Your task is to print all of the material verbatim.

* start Listing *

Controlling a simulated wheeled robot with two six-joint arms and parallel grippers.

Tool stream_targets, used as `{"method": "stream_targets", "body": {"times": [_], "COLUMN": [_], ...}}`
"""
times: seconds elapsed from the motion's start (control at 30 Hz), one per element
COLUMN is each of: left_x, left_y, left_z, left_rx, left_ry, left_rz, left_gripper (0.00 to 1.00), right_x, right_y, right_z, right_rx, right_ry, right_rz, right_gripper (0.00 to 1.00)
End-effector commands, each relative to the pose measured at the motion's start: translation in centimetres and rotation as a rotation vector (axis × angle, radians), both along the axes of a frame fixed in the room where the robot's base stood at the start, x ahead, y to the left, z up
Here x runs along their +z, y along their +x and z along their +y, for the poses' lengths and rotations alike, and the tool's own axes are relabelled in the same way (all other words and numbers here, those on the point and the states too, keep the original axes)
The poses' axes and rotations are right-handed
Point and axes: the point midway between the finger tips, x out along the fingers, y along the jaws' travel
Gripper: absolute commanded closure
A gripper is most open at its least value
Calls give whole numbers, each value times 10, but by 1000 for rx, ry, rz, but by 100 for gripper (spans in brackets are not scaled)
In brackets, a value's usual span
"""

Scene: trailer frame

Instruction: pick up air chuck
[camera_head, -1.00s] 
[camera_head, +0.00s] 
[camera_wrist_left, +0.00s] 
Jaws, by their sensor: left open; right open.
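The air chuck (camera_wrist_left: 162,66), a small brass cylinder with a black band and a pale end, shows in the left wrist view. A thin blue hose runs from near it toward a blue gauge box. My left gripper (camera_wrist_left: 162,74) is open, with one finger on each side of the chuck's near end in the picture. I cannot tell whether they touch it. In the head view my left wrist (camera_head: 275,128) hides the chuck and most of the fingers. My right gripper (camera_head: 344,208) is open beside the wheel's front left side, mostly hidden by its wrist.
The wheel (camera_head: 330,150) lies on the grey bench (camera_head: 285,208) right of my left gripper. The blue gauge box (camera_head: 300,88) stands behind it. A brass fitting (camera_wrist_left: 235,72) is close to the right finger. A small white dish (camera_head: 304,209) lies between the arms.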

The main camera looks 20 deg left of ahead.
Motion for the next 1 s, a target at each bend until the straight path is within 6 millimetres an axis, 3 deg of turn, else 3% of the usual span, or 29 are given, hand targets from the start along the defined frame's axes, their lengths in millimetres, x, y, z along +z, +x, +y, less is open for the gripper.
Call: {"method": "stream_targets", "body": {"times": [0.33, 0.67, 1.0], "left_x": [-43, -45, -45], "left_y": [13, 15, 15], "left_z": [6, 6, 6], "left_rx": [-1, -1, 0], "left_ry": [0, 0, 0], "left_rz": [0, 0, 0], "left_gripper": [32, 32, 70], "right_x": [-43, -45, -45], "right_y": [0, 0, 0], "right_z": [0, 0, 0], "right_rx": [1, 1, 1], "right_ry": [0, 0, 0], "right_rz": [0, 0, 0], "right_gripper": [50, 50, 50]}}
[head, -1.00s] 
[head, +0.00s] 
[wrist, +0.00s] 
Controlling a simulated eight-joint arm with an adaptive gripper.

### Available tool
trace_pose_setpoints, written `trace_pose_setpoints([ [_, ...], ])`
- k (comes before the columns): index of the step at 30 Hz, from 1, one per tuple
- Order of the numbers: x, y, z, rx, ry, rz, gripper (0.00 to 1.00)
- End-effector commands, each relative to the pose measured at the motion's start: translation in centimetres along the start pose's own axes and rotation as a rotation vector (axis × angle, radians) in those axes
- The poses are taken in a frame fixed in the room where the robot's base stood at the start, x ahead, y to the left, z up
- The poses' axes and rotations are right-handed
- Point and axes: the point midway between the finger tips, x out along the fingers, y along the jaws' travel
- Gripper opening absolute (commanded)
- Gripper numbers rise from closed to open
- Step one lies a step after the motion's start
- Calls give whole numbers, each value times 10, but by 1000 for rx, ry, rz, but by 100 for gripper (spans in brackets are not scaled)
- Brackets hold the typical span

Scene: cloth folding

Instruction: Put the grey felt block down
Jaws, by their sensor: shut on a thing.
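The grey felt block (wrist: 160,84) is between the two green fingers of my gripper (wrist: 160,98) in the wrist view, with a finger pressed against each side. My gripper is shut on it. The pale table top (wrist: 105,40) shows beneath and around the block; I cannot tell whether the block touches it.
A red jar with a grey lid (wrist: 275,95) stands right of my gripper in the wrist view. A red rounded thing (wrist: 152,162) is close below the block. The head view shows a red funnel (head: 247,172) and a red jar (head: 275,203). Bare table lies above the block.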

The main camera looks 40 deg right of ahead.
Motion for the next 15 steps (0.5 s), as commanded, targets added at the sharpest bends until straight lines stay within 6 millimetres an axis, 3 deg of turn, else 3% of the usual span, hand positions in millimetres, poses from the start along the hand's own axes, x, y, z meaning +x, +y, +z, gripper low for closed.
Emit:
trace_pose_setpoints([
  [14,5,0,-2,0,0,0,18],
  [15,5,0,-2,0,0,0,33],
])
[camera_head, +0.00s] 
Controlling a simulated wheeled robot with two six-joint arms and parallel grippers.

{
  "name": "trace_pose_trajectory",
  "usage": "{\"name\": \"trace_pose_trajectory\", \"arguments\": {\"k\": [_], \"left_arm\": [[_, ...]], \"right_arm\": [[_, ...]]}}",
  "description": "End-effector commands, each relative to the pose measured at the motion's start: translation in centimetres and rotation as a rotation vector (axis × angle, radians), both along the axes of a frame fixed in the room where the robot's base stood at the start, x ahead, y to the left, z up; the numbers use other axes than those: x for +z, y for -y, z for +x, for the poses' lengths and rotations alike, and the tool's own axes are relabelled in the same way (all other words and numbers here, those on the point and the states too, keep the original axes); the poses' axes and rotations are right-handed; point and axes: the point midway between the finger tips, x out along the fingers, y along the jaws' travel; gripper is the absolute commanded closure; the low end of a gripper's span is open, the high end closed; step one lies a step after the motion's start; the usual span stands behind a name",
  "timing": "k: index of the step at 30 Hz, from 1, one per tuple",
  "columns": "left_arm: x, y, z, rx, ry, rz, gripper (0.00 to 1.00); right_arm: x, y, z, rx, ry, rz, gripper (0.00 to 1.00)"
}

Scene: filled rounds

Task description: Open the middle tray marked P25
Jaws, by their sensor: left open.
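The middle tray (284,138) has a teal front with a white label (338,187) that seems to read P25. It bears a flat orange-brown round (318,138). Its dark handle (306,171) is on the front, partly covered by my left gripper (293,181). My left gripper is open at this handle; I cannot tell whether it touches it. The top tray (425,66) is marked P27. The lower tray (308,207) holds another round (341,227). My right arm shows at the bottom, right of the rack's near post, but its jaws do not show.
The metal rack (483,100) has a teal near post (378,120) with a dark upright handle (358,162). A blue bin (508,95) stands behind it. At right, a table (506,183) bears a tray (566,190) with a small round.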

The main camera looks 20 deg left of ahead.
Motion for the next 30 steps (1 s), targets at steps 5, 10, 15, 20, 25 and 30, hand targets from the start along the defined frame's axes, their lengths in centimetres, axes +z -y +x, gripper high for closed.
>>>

* end Listing *

■ **Correct output**:
Controlling a simulated wheeled robot with two six-joint arms and parallel grippers.

Tool stream_targets, used as `{"method": "stream_targets", "body": {"times": [_], "COLUMN": [_], ...}}`
"""
times: seconds elapsed from the motion's start (control at 30 Hz), one per element
COLUMN is each of: left_x, left_y, left_z, left_rx, left_ry, left_rz, left_gripper (0.00 to 1.00), right_x, right_y, right_z, right_rx, right_ry, right_rz, right_gripper (0.00 to 1.00)
End-effector commands, each relative to the pose measured at the motion's start: translation in centimetres and rotation as a rotation vector (axis × angle, radians), both along the axes of a frame fixed in the room where the robot's base stood at the start, x ahead, y to the left, z up
Here x runs along their +z, y along their +x and z along their +y, for the poses' lengths and rotations alike, and the tool's own axes are relabelled in the same way (all other words and numbers here, those on the point and the states too, keep the original axes)
The poses' axes and rotations are right-handed
Point and axes: the point midway between the finger tips, x out along the fingers, y along the jaws' travel
Gripper: absolute commanded closure
A gripper is most open at its least value
Calls give whole numbers, each value times 10, but by 1000 for rx, ry, rz, but by 100 for gripper (spans in brackets are not scaled)
In brackets, a value's usual span
"""

Scene: trailer frame

Instruction: pick up air chuck
[camera_head, -1.00s] 
[camera_head, +0.00s] 
[camera_wrist_left, +0.00s] 
Jaws, by their sensor: left open; right open.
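The air chuck (camera_wrist_left: 162,66), a small brass cylinder with a black band and a pale end, shows in the left wrist view. A thin blue hose runs from near it toward a blue gauge box. My left gripper (camera_wrist_left: 162,74) is open, with one finger on each side of the chuck's near end in the picture. I cannot tell whether they touch it. In the head view my left wrist (camera_head: 275,128) hides the chuck and most of the fingers. My right gripper (camera_head: 344,208) is open beside the wheel's front left side, mostly hidden by its wrist.
The wheel (camera_head: 330,150) lies on the grey bench (camera_head: 285,208) right of my left gripper. The blue gauge box (camera_head: 300,88) stands behind it. A brass fitting (camera_wrist_left: 235,72) is close to the right finger. A small white dish (camera_head: 304,209) lies between the arms.

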The main camera looks 20 deg left of ahead.
Motion for the next 1 s, a target at each bend until the straight path is within 6 millimetres an axis, 3 deg of turn, else 3% of the usual span, or 29 are given, hand targets from the start along the defined frame's axes, their lengths in millimetres, x, y, z along +z, +x, +y, less is open for the gripper.
Call: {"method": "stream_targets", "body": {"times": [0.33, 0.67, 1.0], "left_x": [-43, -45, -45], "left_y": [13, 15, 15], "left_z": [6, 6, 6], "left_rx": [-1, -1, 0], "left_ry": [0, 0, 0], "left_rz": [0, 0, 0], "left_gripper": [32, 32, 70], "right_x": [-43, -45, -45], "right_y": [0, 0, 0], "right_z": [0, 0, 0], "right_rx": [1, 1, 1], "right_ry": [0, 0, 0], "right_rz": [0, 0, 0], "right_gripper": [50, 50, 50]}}
[head, -1.00s] 
[head, +0.00s] 
[wrist, +0.00s] 
Controlling a simulated eight-joint arm with an adaptive gripper.

### Available tool
trace_pose_setpoints, written `trace_pose_setpoints([ [_, ...], ])`
- k (comes before the columns): index of the step at 30 Hz, from 1, one per tuple
- Order of the numbers: x, y, z, rx, ry, rz, gripper (0.00 to 1.00)
- End-effector commands, each relative to the pose measured at the motion's start: translation in centimetres along the start pose's own axes and rotation as a rotation vector (axis × angle, radians) in those axes
- The poses are taken in a frame fixed in the room where the robot's base stood at the start, x ahead, y to the left, z up
- The poses' axes and rotations are right-handed
- Point and axes: the point midway between the finger tips, x out along the fingers, y along the jaws' travel
- Gripper opening absolute (commanded)
- Gripper numbers rise from closed to open
- Step one lies a step after the motion's start
- Calls give whole numbers, each value times 10, but by 1000 for rx, ry, rz, but by 100 for gripper (spans in brackets are not scaled)
- Brackets hold the typical span

Scene: cloth folding

Instruction: Put the grey felt block down
Jaws, by their sensor: shut on a thing.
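The grey felt block (wrist: 160,84) is between the two green fingers of my gripper (wrist: 160,98) in the wrist view, with a finger pressed against each side. My gripper is shut on it. The pale table top (wrist: 105,40) shows beneath and around the block; I cannot tell whether the block touches it.
A red jar with a grey lid (wrist: 275,95) stands right of my gripper in the wrist view. A red rounded thing (wrist: 152,162) is close below the block. The head view shows a red funnel (head: 247,172) and a red jar (head: 275,203). Bare table lies above the block.

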The main camera looks 40 deg right of ahead.
Motion for the next 15 steps (0.5 s), as commanded, targets added at the sharpest bends until straight lines stay within 6 millimetres an axis, 3 deg of turn, else 3% of the usual span, hand positions in millimetres, poses from the start along the hand's own axes, x, y, z meaning +x, +y, +z, gripper low for closed.
Emit:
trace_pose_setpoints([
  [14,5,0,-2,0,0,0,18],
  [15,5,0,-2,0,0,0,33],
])
[camera_head, +0.00s] 
Controlling a simulated wheeled robot with two six-joint arms and parallel grippers.

{
  "name": "trace_pose_trajectory",
  "usage": "{\"name\": \"trace_pose_trajectory\", \"arguments\": {\"k\": [_], \"left_arm\": [[_, ...]], \"right_arm\": [[_, ...]]}}",
  "description": "End-effector commands, each relative to the pose measured at the motion's start: translation in centimetres and rotation as a rotation vector (axis × angle, radians), both along the axes of a frame fixed in the room where the robot's base stood at the start, x ahead, y to the left, z up; the numbers use other axes than those: x for +z, y for -y, z for +x, for the poses' lengths and rotations alike, and the tool's own axes are relabelled in the same way (all other words and numbers here, those on the point and the states too, keep the original axes); the poses' axes and rotations are right-handed; point and axes: the point midway between the finger tips, x out along the fingers, y along the jaws' travel; gripper is the absolute commanded closure; the low end of a gripper's span is open, the high end closed; step one lies a step after the motion's start; the usual span stands behind a name",
  "timing": "k: index of the step at 30 Hz, from 1, one per tuple",
  "columns": "left_arm: x, y, z, rx, ry, rz, gripper (0.00 to 1.00); right_arm: x, y, z, rx, ry, rz, gripper (0.00 to 1.00)"
}

Scene: filled rounds

Task description: Open the middle tray marked P25
Jaws, by their sensor: left open.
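The middle tray (284,138) has a teal front with a white label (338,187) that seems to read P25. It bears a flat orange-brown round (318,138). Its dark handle (306,171) is on the front, partly covered by my left gripper (293,181). My left gripper is open at this handle; I cannot tell whether it touches it. The top tray (425,66) is marked P27. The lower tray (308,207) holds another round (341,227). My right arm shows at the bottom, right of the rack's near post, but its jaws do not show.
The metal rack (483,100) has a teal near post (378,120) with a dark upright handle (358,162). A blue bin (508,95) stands behind it. At right, a table (506,183) bears a tray (566,190) with a small round.

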The main camera looks 20 deg left of ahead.
Motion for the next 30 steps (1 s), targets at steps 5, 10, 15, 20, 25 and 30, hand targets from the start along the defined frame's axes, their lengths in centimetres, axes +z -y +x, gripper high for closed.
>>>

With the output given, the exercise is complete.